Auseinandersetzung mit einer rigiden Hamas: Im Gazastreifen dokumentiert Surani Menschenrechtsverletzungen, vertritt Opfer und bildet inzwischen auch syrische Juristen aus.

Auch bei der Palästinischen Autonomiebehörde (PA) war er nicht beliebt, die ihn aufgrund seiner dauerhaften Kritik am neu etablierten Rechtssystem nach den Oslo-Verträgen ebenfalls einsperrte. Denn zu seiner Überraschung teilten die palästinensischen Gerichte ein ums andere Mal die unterdrückende Rechtsauffassung der Israelis. So wurde Surani 1995 der erste politische Gefangene der PA. Damals sagte er: "Ich dachte, der Kampf gegen die Besatzung sei das Schwierigste, aber bei deiner eigenen Regierung um Demokratie, Recht und Gesetz und Menschenrechte zu kämpfen, ist noch komplizierter." Er sei naiv gewesen, meint er heute.

Nach seiner Entlassung gründete der Vater von zwei Kindern schließlich das PCHR, seit vielen Jahren eine hoch angesehene Organisation mit insgesamt 64 Mitarbeitern unter anderem in Gaza-Stadt und Ramallah. Die Arbeit beschränkt sich nicht nur auf die anwaltliche Vertretung vor Gericht und Petitionen; das PCHR überwacht und dokumentiert Menschenrechtsverletzungen, es organisiert Workshops für Anwälte aus der gesamten arabischen Welt. Auch auf internationalem Parkett spielt Radschi Surani eine gewichtige Rolle. Er arbeitet mit der UN und der EU zusammen, mit dem Internationalen Roten Kreuz und dem Internationalen Strafgerichtshof (IStGH). "Wir wollen, dass die PA die Statuten von Rom unterzeichnet, damit wir Menschenrechtsverletzungen in Palästina vor den ICC bringen können", sagt er.
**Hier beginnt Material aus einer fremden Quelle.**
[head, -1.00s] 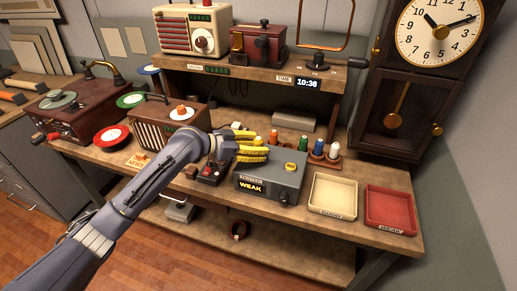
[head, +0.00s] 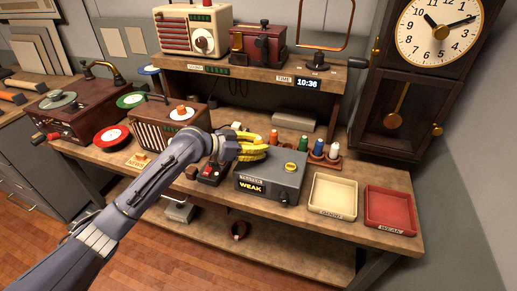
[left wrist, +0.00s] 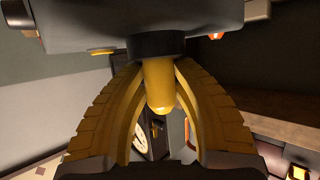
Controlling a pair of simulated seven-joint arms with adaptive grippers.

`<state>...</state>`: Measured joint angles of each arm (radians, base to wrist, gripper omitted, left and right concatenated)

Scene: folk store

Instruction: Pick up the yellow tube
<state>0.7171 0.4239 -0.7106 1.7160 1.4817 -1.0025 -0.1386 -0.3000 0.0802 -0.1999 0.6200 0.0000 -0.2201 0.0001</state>
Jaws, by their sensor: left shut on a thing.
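My left gripper (head: 265,147) is at the back left edge of the grey tester box (head: 270,182), which shows a lit "WEAK" label. In the left wrist view its two yellow ribbed fingers (left wrist: 160,80) are shut on the yellow tube (left wrist: 158,88), one on each side. The tube's rounded end points down in that picture, and its other end meets a black collar against a grey body. I cannot tell whether the tube is still seated there. In the head view the tube cannot be made out among the fingers. My right gripper is not in view.
A cream tray (head: 334,197) and a red tray (head: 390,211) stand right of the tester. Several coloured spools, including a green one (head: 303,143), stand behind it. A dark red device (head: 211,171) sits close by on the left. The shelf (head: 240,77) overhangs the back.

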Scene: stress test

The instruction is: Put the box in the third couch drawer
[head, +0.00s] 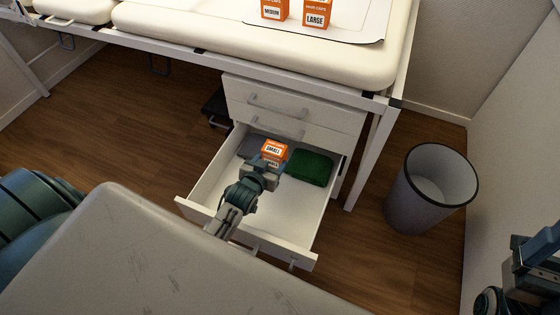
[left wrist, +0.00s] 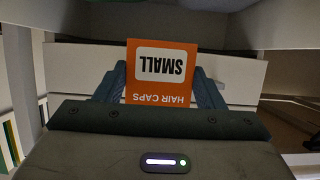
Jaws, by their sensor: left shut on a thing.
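The orange and white box marked SMALL (head: 274,150) is in my left gripper (head: 267,163), which is shut on it. The box is inside or just over the open bottom drawer (head: 206,189) of the white drawer unit under the couch. I cannot tell whether it touches the drawer floor. In the left wrist view the box (left wrist: 162,70) stands between the two fingers, its lettering upside down. My right gripper (head: 520,285) shows partly at the lower right edge, and its jaws are not clear.
A green folded cloth (head: 310,167) and a grey item (head: 252,146) lie in the drawer. The upper two drawers (head: 290,103) are shut. Boxes marked MEDIUM (head: 274,10) and LARGE (head: 316,15) stand on the couch (head: 220,35). A grey bin (head: 430,190) stands at the right.

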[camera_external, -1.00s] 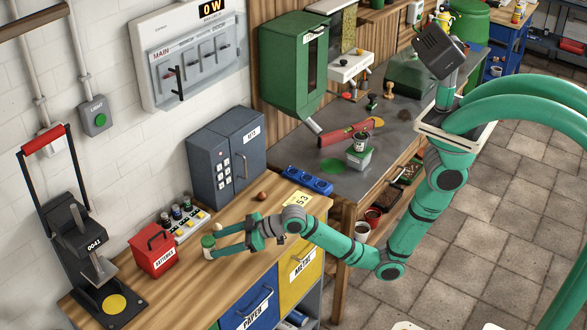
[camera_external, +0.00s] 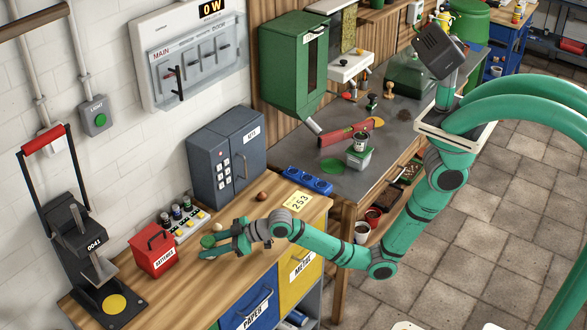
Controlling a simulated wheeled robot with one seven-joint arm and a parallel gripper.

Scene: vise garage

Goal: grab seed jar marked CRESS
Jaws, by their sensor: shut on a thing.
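A small jar with a green lid (camera_external: 208,241) stands on the wooden worktop, to the right of the red batteries box. Any writing on it is too small to read, so I cannot tell whether it says CRESS. My gripper (camera_external: 214,246) reaches in from the right, low over the worktop, with its fingers on both sides of the jar and shut on it. The fingers hide most of the jar's body. Another small jar (camera_external: 361,142) stands on a pale container on the grey bench; its label is also unreadable.
The red batteries box (camera_external: 154,251) and a tray of small cylinders (camera_external: 185,224) stand close to the left. A grey key cabinet (camera_external: 226,155) stands behind. A brown ball (camera_external: 262,196) and a yellow 253 card (camera_external: 299,202) lie farther right. The front worktop is clear.

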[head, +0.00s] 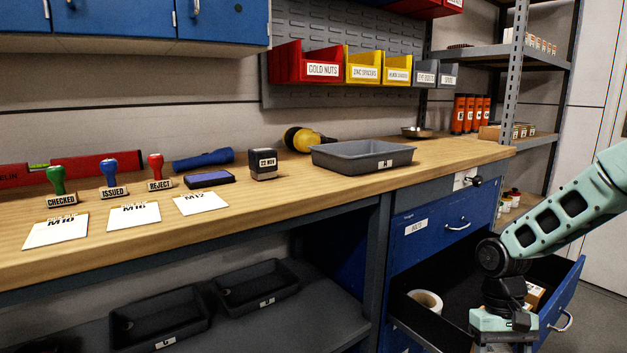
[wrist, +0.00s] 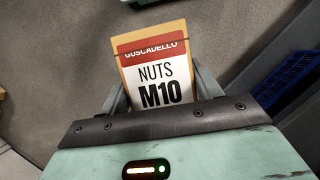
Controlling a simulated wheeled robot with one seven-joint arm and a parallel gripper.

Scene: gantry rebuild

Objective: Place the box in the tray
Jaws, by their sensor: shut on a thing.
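The box (wrist: 155,62) is orange-edged, with a red and white label reading "NUTS M10". In the wrist view it sits between both fingers of my gripper (wrist: 160,92), which is shut on it. A grey, shallow tray (head: 345,163) with a small label stands on the workbench, above and left of my gripper. It looks empty, though its floor shows only partly.
The open drawer (head: 565,310) holds a white roll (head: 426,300) and a small box (head: 535,294). The workbench (head: 300,205) carries stamps, cards, a black stamp (head: 263,165) and yellow ear defenders (head: 308,140) near the tray. Two dark trays (head: 158,322) (head: 256,288) lie on the lower shelf.

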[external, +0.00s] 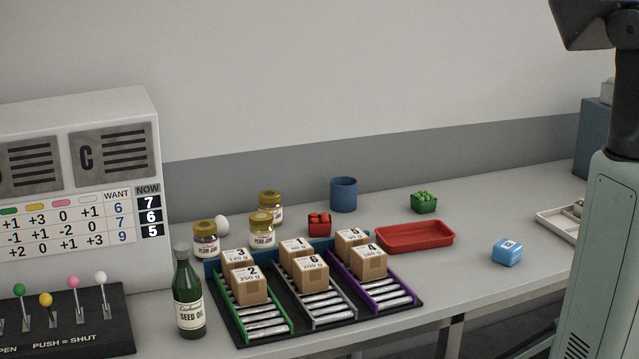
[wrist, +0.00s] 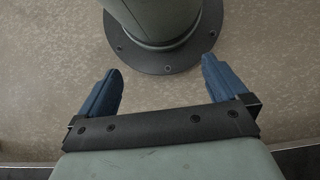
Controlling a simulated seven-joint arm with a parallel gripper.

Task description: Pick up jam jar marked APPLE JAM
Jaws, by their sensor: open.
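Three jam jars with gold lids stand on the grey table in the external view, behind and left of the rack. The left jar (external: 205,241) has dark contents and a label too small to read surely. The middle jar (external: 262,231) has pale contents; its label seems to read PEAR JAM. The back jar (external: 270,209) stands behind it, its label partly hidden and unreadable. I cannot tell which is APPLE JAM. My gripper (wrist: 161,65) shows only in the wrist view, its blue fingers wide apart with nothing between them, pointing toward my own base, far from the jars.
A green seed oil bottle (external: 189,296) stands before the left jar, and a white egg (external: 221,225) sits beside it. The black rack (external: 235,333) holds several numbered boxes.

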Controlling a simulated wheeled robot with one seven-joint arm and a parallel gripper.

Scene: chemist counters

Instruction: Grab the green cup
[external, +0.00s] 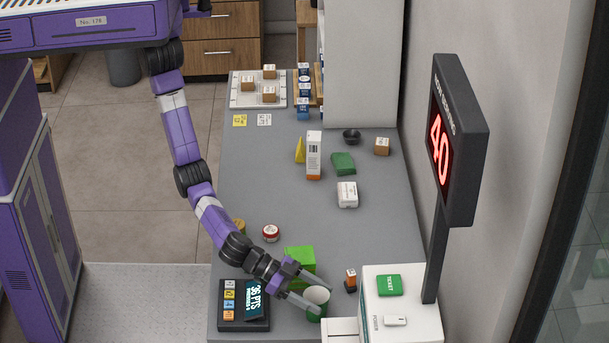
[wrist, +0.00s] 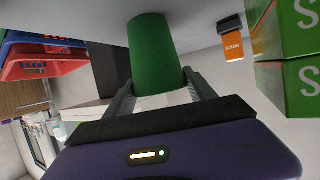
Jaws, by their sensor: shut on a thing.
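The green cup (external: 316,303) is near the front end of the grey counter, its pale open top facing up in the external view. My gripper (external: 304,302) reaches it from the left and is shut on it. In the wrist view the green cup (wrist: 155,55) sits between the two fingers of my gripper (wrist: 160,88), one finger on each side. Whether the cup's base touches the counter cannot be told.
A green box (external: 300,261) stands just behind my gripper. A small orange item (external: 350,280) and a white machine (external: 385,310) are to the right. A dark keypad display (external: 245,305) is at the left. The counter's middle (external: 300,215) has free room.

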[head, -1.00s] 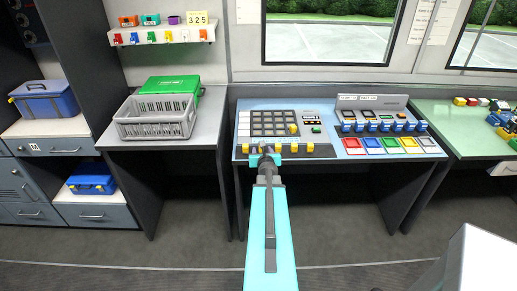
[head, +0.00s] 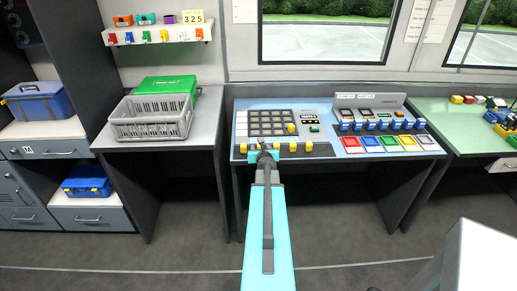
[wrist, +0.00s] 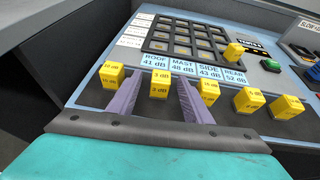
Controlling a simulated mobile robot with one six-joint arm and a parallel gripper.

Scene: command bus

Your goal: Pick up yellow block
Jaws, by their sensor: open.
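Several yellow blocks with dB labels stand in a dark tray strip at the front of the console. In the wrist view, one yellow block (wrist: 159,84) marked 5 dB stands upright between the two purple fingers of my open gripper (wrist: 160,96). I cannot tell whether the fingers touch it. Another yellow block (wrist: 112,75) is left of the fingers, and one (wrist: 208,90) is just right of them. A further yellow block (wrist: 233,50) sits on the grid's near right corner. In the head view, my gripper (head: 262,147) is over the strip and hides part of it.
The dark grid (head: 266,122) lies behind the strip, with ROOF, MAST, SIDE and REAR labels (wrist: 183,66) between. Coloured squares (head: 385,143) and a raised panel (head: 378,112) are at right. A grey crate (head: 150,120) stands on the left desk.

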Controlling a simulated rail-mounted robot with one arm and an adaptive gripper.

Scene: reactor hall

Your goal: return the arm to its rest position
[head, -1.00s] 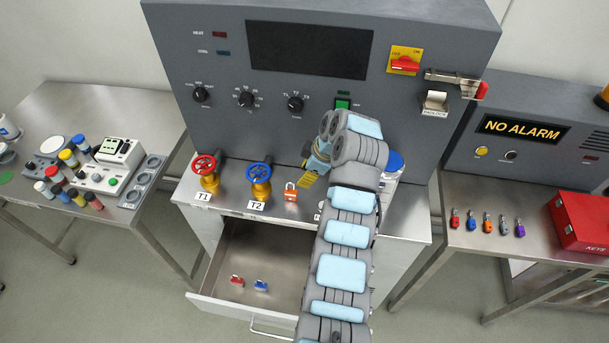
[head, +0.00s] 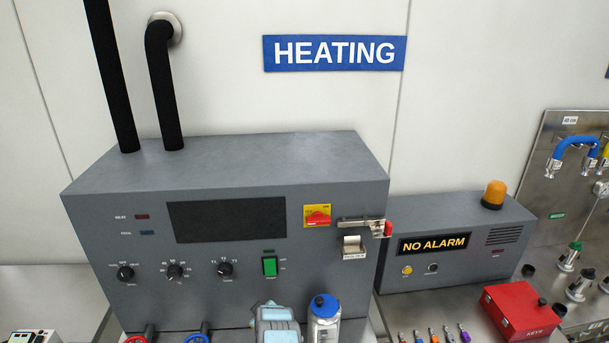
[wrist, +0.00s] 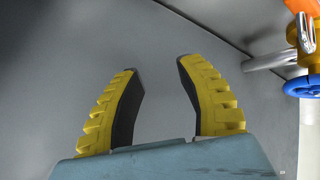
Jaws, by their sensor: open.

In den USA übrigens ist Surani ebenfalls nicht gern gesehen. Sein Name steht auf einer schwarzen Liste, er darf nicht einreisen. Da ist es umso merkwürdiger, dass er Preisträger des Robert-Kennedy-Gedächtnispreises ist - eine der anerkanntesten amerikanischen Auszeichnungen für Gerechtigkeit und Menschenrechte. Er mache sich über so etwas keine Gedanken, sagt der 59-Jährige. Genauso wenig wie ihn all die Rückschläge über die Jahrzehnte hinweg von seinem Weg abbringen können. "Es ist eigentlich ganz einfach", sagt er: "Wir haben schlichtweg nicht das Recht dazu, unsere Hoffnung aufzugeben."